Developmental assets, then, represent a framework, grounded in scientific study, with the applied aim of reweaving the developmental infrastructure of a community by activating multiple sources of asset building. These include informal, nonprogrammatic relationships between adults and youth; traditional socializing systems such as families, neighborhoods, schools, congregations, and youth organizations; and the governmental, economic, and policy infrastructures which inform those socializing systems. The intent is to encourage the mobilization of asset building efforts within many settings of a child’s life and to increase those efforts for all children and adolescents within a community. The developmental assets framework, the theoretical underpinnings of the framework, and its partner concept of asset-building communities are discussed in depth in a series of recent publications (e.g., Benson 1997, Benson 1998, Benson et al. 1998).
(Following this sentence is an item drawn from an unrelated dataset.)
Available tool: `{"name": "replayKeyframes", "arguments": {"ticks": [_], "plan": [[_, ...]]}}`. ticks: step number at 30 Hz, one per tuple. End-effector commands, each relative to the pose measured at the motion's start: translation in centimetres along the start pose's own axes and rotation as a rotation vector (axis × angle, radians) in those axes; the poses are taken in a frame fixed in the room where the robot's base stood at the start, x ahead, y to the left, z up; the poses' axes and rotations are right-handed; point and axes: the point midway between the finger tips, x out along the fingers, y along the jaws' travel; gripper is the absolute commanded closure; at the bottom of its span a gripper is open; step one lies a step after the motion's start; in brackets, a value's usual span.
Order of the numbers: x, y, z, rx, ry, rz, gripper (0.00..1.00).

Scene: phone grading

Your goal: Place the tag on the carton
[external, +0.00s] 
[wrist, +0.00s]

1.1 Connection To Other Areas Of Scientific Inquiry
The developmental asset framework is related to several other streams of scientific study, which also seek to identify positive developmental experiences and competencies known to enhance health and wellbeing among adolescents. Among these is the emerging exploration of protective factors in the fields of alcohol, tobacco, and pregnancy prevention. For example, Resnick and his colleagues (1997) demonstrated the importance of family and school connections in reducing multiple forms of health risk behaviors. Similarly, the study of resiliency has identified characteristics that enable some children to navigate through and around what often are debilitating environmental risks and experiences. This has contributed considerably to our understanding of the scope and nature of social and psychological strengths (Masten et al. 1990, Rutter 1985, Werner and Smith 1992). In addition, the more applied field of youth development champions the inclusion of this emerging body of knowledge about developmental strengths into policy, programs, and practice (Pittman and Cahill 1991). The developmental asset model builds on these areas of inquiry and includes a number of elements from them in the 40 core developmental assets.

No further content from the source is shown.